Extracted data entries
<<<<
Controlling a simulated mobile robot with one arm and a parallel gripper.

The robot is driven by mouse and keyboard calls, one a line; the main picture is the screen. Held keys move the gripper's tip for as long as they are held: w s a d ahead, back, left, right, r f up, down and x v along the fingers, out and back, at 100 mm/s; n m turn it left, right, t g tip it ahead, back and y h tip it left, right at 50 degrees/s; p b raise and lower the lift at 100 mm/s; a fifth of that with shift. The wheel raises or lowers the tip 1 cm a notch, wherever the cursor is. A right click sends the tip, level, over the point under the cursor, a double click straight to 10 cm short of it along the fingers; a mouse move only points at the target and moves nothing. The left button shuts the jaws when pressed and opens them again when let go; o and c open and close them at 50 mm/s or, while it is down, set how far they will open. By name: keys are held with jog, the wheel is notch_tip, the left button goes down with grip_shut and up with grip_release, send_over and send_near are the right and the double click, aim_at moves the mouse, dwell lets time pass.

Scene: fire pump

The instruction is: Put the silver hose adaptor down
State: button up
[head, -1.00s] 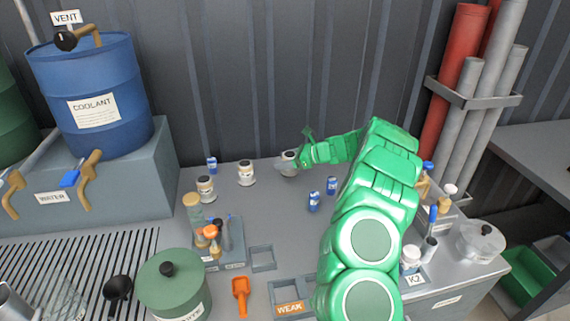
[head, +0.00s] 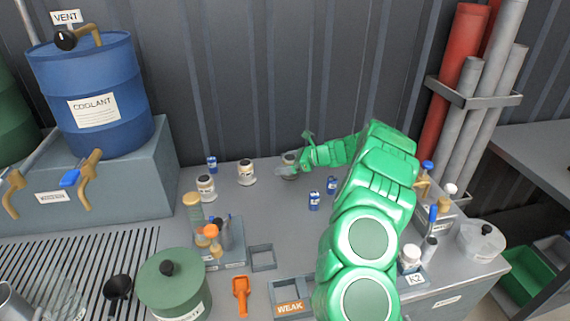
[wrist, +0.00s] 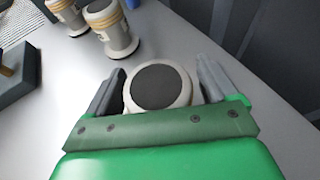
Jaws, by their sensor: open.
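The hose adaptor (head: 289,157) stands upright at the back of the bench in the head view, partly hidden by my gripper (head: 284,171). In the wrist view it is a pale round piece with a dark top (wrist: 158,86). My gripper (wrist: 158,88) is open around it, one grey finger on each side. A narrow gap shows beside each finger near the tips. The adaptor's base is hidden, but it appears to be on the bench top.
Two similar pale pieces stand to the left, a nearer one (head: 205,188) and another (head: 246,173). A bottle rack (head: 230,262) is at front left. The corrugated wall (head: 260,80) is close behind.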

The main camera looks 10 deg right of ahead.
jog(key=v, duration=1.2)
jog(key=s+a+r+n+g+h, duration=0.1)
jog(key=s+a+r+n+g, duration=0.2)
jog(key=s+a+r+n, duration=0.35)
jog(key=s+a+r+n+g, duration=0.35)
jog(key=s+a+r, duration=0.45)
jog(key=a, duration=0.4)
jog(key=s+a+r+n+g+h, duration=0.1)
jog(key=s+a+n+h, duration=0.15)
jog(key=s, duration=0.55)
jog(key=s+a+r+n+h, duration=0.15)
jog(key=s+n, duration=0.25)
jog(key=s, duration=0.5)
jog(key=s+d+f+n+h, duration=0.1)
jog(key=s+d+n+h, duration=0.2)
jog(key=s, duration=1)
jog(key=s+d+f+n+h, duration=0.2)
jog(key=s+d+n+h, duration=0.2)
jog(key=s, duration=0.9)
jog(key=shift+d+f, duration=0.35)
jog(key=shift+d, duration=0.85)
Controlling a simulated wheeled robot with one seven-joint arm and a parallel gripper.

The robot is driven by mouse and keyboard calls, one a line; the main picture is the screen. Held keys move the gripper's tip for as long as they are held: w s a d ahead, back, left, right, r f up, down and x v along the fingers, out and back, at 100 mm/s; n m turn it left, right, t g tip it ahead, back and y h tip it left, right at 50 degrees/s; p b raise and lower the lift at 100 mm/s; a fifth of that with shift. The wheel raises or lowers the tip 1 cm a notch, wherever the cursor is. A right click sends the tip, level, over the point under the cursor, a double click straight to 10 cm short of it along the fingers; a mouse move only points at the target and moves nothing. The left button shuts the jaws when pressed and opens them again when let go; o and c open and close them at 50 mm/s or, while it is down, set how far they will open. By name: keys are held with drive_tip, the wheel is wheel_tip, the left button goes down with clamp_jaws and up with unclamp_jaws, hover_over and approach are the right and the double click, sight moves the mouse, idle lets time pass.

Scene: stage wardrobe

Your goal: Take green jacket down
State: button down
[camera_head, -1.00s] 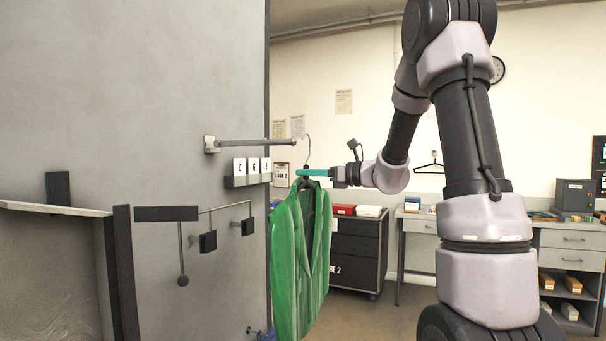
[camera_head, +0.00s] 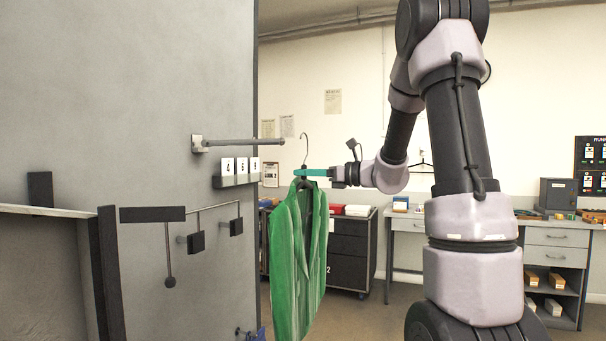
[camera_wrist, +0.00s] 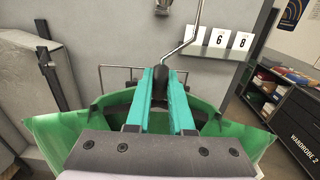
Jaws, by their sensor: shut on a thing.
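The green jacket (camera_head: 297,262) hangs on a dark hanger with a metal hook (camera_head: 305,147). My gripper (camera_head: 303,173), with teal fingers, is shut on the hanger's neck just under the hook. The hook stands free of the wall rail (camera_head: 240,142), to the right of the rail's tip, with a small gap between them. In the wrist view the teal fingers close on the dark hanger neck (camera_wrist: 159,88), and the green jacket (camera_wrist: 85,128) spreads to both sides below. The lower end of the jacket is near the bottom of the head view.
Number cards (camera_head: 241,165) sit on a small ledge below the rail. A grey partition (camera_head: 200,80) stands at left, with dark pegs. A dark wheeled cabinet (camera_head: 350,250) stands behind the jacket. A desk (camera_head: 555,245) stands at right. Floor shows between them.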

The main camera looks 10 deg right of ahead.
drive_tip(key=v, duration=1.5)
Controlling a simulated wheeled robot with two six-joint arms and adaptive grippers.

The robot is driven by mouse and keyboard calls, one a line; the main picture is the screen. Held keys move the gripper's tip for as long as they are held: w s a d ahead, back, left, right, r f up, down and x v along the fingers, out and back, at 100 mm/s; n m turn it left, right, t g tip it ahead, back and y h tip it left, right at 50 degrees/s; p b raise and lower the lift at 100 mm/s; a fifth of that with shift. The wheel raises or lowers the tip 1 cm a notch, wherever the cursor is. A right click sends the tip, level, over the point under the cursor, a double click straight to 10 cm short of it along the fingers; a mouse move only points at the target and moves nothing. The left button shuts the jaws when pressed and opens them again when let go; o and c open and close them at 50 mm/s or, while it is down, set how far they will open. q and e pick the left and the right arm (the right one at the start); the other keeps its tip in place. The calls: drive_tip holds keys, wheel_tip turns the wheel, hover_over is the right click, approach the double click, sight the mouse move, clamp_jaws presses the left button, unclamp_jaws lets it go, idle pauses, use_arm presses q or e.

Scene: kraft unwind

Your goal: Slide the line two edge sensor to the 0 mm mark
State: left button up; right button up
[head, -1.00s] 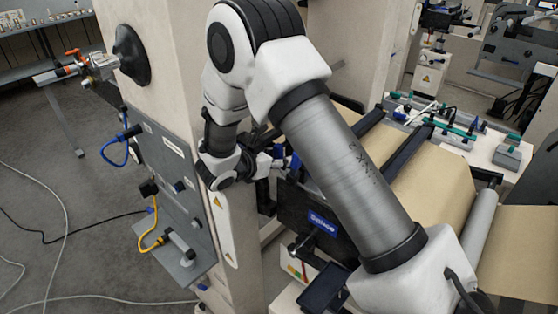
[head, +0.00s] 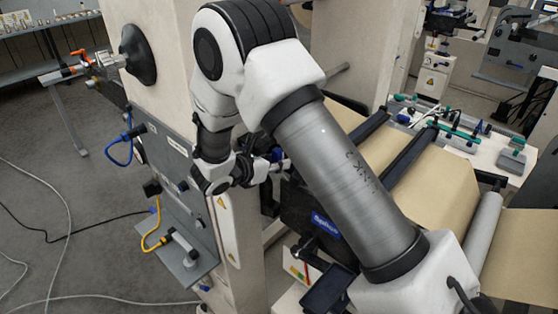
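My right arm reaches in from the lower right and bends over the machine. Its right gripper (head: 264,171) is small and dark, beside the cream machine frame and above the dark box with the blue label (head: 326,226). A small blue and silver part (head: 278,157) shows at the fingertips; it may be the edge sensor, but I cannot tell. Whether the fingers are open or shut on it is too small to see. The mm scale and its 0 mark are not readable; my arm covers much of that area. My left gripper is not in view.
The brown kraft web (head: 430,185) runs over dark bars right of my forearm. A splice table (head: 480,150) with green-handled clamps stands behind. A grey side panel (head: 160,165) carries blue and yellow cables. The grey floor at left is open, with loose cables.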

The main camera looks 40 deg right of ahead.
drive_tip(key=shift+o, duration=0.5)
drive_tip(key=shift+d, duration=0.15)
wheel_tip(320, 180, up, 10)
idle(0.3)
>>>>
WHAT TO DO: Find how many lines in the records contain the string "parallel", then give the number alone.

WORKED ANSWER: 2